*PROBLEM TO SOLVE*
Reproduce all entries word for word.

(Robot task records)
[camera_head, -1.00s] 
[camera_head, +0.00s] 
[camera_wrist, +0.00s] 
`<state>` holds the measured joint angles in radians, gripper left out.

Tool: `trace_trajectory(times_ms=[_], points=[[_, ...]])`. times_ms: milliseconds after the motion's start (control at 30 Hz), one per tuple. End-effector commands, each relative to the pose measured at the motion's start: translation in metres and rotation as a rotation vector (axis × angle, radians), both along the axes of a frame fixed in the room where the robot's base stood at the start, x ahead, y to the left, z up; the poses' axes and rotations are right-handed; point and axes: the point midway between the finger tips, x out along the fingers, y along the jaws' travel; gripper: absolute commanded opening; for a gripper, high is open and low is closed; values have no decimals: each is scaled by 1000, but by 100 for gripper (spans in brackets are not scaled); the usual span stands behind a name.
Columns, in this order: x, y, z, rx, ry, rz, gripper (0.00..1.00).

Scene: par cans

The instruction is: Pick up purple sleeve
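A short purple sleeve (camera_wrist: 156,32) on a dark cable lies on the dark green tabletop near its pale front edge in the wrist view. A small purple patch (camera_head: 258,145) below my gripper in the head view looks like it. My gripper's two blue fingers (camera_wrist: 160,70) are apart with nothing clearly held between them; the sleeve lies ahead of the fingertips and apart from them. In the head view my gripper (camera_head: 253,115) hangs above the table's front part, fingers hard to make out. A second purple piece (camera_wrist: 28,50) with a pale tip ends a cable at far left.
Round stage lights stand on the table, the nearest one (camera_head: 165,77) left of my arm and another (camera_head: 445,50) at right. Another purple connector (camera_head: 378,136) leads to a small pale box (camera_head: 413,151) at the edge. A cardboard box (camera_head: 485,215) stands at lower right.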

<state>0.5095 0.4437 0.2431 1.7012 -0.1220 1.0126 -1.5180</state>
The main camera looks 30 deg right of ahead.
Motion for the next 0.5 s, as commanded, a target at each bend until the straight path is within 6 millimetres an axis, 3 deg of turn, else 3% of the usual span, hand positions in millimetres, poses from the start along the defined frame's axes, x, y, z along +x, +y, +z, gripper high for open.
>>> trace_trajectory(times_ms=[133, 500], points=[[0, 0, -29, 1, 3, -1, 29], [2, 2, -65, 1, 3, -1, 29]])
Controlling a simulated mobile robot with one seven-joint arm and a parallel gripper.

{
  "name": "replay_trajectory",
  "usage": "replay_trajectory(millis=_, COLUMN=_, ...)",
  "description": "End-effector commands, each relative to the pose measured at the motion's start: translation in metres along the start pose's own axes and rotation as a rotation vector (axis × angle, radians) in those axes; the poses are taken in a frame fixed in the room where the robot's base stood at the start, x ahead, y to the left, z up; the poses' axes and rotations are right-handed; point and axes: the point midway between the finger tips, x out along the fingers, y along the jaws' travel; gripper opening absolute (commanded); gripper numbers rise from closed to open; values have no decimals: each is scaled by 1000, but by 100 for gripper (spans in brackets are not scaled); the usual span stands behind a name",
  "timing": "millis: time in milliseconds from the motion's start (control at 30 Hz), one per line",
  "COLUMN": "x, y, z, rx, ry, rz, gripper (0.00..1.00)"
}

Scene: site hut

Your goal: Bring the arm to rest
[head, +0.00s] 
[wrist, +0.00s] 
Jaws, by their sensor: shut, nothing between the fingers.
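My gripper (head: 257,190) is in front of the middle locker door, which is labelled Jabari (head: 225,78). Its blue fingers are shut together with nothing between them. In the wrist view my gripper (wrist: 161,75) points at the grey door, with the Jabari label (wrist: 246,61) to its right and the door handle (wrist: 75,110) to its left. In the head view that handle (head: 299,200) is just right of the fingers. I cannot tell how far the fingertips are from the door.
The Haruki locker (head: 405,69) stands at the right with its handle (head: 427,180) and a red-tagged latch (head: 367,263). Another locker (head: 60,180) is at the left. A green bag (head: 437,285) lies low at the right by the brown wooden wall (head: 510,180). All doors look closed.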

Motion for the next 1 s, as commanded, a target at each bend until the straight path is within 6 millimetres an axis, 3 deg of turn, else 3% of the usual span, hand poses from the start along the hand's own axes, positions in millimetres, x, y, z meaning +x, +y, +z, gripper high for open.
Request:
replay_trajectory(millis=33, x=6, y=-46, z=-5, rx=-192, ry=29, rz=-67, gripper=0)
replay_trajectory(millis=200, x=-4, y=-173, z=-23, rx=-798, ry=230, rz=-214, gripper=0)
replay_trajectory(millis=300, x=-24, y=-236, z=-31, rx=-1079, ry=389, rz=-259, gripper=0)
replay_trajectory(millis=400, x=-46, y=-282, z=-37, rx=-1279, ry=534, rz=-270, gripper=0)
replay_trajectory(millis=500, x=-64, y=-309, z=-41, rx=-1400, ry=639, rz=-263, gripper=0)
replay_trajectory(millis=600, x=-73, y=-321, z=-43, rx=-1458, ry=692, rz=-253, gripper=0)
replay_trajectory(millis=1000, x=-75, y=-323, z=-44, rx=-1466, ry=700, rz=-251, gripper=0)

*RESPONSE*
[camera_head, -1.00s] 
[camera_head, +0.00s] 
[camera_wrist, +0.00s] 
`<state>` holds the measured joint angles in radians, gripper left out.

Tool: `trace_trajectory(times_ms=[_], points=[[_, ...]])`. times_ms: milliseconds after the motion's start (control at 30 Hz), one per tuple. End-effector commands, each relative to the pose measured at the motion's start: translation in metres and rotation as a rotation vector (axis × angle, radians), both along the axes of a frame fixed in the room where the robot's base stood at the start, x ahead, y to the left, z up; the poses' axes and rotations are right-handed; point and axes: the point midway between the finger tips, x out along the fingers, y along the jaws' travel; gripper: absolute commanded opening; for a gripper, high is open and low is closed; values have no decimals: each is scaled by 1000, but by 100 for gripper (spans in brackets are not scaled); the usual span stands behind a name.
Columns, in this order: x, y, z, rx, ry, rz, gripper (0.00..1.00).

Scene: par cans

The instruction is: Pick up purple sleeve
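A short purple sleeve (camera_wrist: 156,32) on a dark cable lies on the dark green tabletop near its pale front edge in the wrist view. A small purple patch (camera_head: 258,145) below my gripper in the head view looks like it. My gripper's two blue fingers (camera_wrist: 160,70) are apart with nothing clearly held between them; the sleeve lies ahead of the fingertips and apart from them. In the head view my gripper (camera_head: 253,115) hangs above the table's front part, fingers hard to make out. A second purple piece (camera_wrist: 28,50) with a pale tip ends a cable at far left.
Round stage lights stand on the table, the nearest one (camera_head: 165,77) left of my arm and another (camera_head: 445,50) at right. Another purple connector (camera_head: 378,136) leads to a small pale box (camera_head: 413,151) at the edge. A cardboard box (camera_head: 485,215) stands at lower right.

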<state>0.5095 0.4437 0.2431 1.7012 -0.1220 1.0126 -1.5180</state>
The main camera looks 30 deg right of ahead.
Motion for the next 0.5 s, as commanded, a target at each bend until the straight path is within 6 millimetres an axis, 3 deg of turn, else 3% of the usual span, hand positions in millimetres, poses from the start along the defined frame's axes, x, y, z along +x, +y, +z, gripper high for open.
>>> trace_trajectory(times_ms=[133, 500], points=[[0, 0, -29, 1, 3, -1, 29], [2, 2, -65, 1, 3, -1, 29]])
Controlling a simulated mobile robot with one seven-joint arm and a parallel gripper.

{
  "name": "replay_trajectory",
  "usage": "replay_trajectory(millis=_, COLUMN=_, ...)",
  "description": "End-effector commands, each relative to the pose measured at the motion's start: translation in metres along the start pose's own axes and rotation as a rotation vector (axis × angle, radians) in those axes; the poses are taken in a frame fixed in the room where the robot's base stood at the start, x ahead, y to the left, z up; the poses' axes and rotations are right-handed; point and axes: the point midway between the finger tips, x out along the fingers, y along the jaws' travel; gripper opening absolute (commanded); gripper numbers rise from closed to open; values have no decimals: each is scaled by 1000, but by 100 for gripper (spans in brackets are not scaled); the usual span stands behind a name",
  "timing": "millis: time in milliseconds from the motion's start (control at 30 Hz), one per line",
  "COLUMN": "x, y, z, rx, ry, rz, gripper (0.00..1.00)"
}

Scene: site hut

Your goal: Bring the arm to rest
[head, +0.00s] 
[wrist, +0.00s] 
Jaws, by their sensor: shut, nothing between the fingers.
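My gripper (head: 257,190) is in front of the middle locker door, which is labelled Jabari (head: 225,78). Its blue fingers are shut together with nothing between them. In the wrist view my gripper (wrist: 161,75) points at the grey door, with the Jabari label (wrist: 246,61) to its right and the door handle (wrist: 75,110) to its left. In the head view that handle (head: 299,200) is just right of the fingers. I cannot tell how far the fingertips are from the door.
The Haruki locker (head: 405,69) stands at the right with its handle (head: 427,180) and a red-tagged latch (head: 367,263). Another locker (head: 60,180) is at the left. A green bag (head: 437,285) lies low at the right by the brown wooden wall (head: 510,180). All doors look closed.

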Motion for the next 1 s, as commanded, a target at each bend until the straight path is within 6 millimetres an axis, 3 deg of turn, else 3% of the usual span, hand poses from the start along the hand's own axes, positions in millimetres, x, y, z meaning +x, +y, +z, gripper high for open.
Request:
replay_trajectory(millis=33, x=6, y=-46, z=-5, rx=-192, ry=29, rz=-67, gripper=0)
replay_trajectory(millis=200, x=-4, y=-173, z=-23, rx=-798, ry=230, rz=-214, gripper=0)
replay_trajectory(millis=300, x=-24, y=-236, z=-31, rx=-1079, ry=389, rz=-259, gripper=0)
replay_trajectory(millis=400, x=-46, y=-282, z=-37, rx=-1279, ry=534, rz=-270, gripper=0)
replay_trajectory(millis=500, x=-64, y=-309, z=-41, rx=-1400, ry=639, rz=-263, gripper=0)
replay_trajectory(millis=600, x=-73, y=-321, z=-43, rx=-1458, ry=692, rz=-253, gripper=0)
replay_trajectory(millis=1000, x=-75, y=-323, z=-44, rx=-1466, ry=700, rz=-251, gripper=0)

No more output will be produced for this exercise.